Robot task records
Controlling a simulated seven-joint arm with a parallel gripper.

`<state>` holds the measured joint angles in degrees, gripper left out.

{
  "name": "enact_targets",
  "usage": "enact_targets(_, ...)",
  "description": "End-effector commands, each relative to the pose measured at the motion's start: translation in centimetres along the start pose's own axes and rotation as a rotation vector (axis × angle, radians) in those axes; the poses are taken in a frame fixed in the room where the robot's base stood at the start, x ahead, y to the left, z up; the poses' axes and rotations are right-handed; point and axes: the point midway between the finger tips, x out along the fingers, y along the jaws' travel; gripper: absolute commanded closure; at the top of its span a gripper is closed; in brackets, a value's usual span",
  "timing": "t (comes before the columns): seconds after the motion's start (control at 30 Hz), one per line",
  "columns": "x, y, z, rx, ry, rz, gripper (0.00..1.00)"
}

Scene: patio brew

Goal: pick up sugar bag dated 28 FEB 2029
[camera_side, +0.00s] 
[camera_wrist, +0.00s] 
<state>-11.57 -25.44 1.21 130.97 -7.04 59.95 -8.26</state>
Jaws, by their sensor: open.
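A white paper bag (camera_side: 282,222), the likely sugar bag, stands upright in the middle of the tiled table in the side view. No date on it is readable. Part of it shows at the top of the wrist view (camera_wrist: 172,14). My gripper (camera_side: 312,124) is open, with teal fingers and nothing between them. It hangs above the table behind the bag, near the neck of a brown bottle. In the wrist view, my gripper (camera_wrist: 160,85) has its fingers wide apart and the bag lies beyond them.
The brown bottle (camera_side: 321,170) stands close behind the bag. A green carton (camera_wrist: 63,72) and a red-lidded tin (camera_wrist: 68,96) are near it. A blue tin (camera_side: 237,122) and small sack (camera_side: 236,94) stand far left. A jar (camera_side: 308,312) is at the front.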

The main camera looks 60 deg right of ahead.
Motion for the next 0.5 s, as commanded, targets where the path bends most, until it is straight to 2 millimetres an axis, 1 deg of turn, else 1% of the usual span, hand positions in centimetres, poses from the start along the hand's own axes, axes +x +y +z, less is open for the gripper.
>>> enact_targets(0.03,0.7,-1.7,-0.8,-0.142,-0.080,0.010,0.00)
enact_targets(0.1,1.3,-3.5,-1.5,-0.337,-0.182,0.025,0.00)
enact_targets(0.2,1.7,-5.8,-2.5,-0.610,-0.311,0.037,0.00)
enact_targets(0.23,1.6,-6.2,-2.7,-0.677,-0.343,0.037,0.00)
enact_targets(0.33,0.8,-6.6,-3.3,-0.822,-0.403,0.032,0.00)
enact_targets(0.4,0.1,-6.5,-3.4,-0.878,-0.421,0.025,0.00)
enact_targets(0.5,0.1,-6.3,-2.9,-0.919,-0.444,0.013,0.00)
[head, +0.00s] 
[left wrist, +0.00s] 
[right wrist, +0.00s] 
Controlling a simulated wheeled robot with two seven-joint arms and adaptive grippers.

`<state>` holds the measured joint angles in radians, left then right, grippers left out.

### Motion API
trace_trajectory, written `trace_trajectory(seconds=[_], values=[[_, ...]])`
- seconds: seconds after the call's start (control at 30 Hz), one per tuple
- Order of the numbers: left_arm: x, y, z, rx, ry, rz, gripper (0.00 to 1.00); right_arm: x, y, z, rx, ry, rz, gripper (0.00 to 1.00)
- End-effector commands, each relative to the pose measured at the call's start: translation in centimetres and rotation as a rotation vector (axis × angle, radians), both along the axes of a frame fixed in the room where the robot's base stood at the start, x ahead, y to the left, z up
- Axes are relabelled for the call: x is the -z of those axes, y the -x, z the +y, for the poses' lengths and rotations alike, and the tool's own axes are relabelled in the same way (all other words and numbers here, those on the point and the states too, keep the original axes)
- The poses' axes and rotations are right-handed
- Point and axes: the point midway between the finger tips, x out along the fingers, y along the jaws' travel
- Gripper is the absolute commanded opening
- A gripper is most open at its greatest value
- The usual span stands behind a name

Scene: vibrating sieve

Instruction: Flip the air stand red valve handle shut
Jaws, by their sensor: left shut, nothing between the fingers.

*What the exercise asks*
Extract exactly the run of lines beginning at the line with "[left wrist, +0.00s]" and ending at the line with "- End-effector commands, each", including both ends and nothing beyond them.

*The reply*
[left wrist, +0.00s] 
[right wrist, +0.00s] 
Controlling a simulated wheeled robot with two seven-joint arms and adaptive grippers.

`<state>` holds the measured joint angles in radians, left then right, grippers left out.

### Motion API
trace_trajectory, written `trace_trajectory(seconds=[_], values=[[_, ...]])`
- seconds: seconds after the call's start (control at 30 Hz), one per tuple
- Order of the numbers: left_arm: x, y, z, rx, ry, rz, gripper (0.00 to 1.00); right_arm: x, y, z, rx, ry, rz, gripper (0.00 to 1.00)
- End-effector commands, each relative to the pose measured at the call's start: translation in centimetres and rotation as a rotation vector (axis × angle, radians), both along the axes of a frame fixed in the room where the robot's base stood at the start, x ahead, y to the left, z up

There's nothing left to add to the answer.